The Great Gatsby
Through A Lens, Darkly: The Use of Eye Imagery to Illustrate the Theme of an Extinct God in The Great Gatsby
Throughout history, the eye has always been an emblem of the deities. In the Egyptian pantheon, there is Horus, god of light, who is signified by his famous Eye; in the Roman pantheon, there is Juno, associated with the many-eyed peacock; and in the Hindu pantheon, there is the three-eyed Shiva, with his celestial left and right eyes and inner one of fire. Ergo, it is a common connection that F. Scott Fitzgerald makes in his novel The Great Gatsby, when he uses an oculary motif to link to the idea of God, and, more specifically, to develop and explore the theme of God's death in the materialistic and careless world of The Great Gatsby.
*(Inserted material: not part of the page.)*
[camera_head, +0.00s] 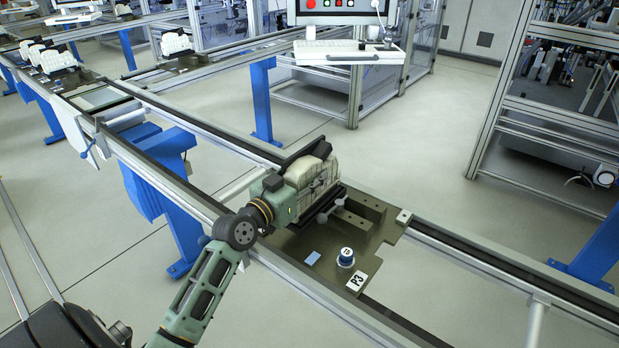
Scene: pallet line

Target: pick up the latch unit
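The latch unit (312,179) is a cream, block-shaped part with ridged sides. It sits over the dark pallet (376,246) marked P3 on the near conveyor. My left gripper (306,182) reaches it from the lower left. A dark finger lies along its upper far edge, and a dark bar runs along its near lower edge. I cannot tell whether that bar is a finger or part of the pallet, or whether the fingers touch the unit. Its underside and the side facing the gripper are hidden. My right gripper is out of view.
Similar cream units (175,43) sit on pallets farther back. A console with a keyboard (348,50) stands behind. The conveyor right of the pallet is clear.
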Nowhere in the novel is there a clearer example of the tie between the death of God and the motif of eyes than in the valley of ashes. The eyes of Dr. T.J. Eckleburg, left to the dust and ash of the valley "half way between West Egg and New York," hang over the characters, seemingly all-seeing, watching as the events of The Great Gatsby unfold before them. Nick says, describing the valley of ashes,
Evidently some wild wag of an oculist set them there to fatten his practice in the borough of Queens, and then sank down himself into eternal blindness, or forgot them and moved away. But...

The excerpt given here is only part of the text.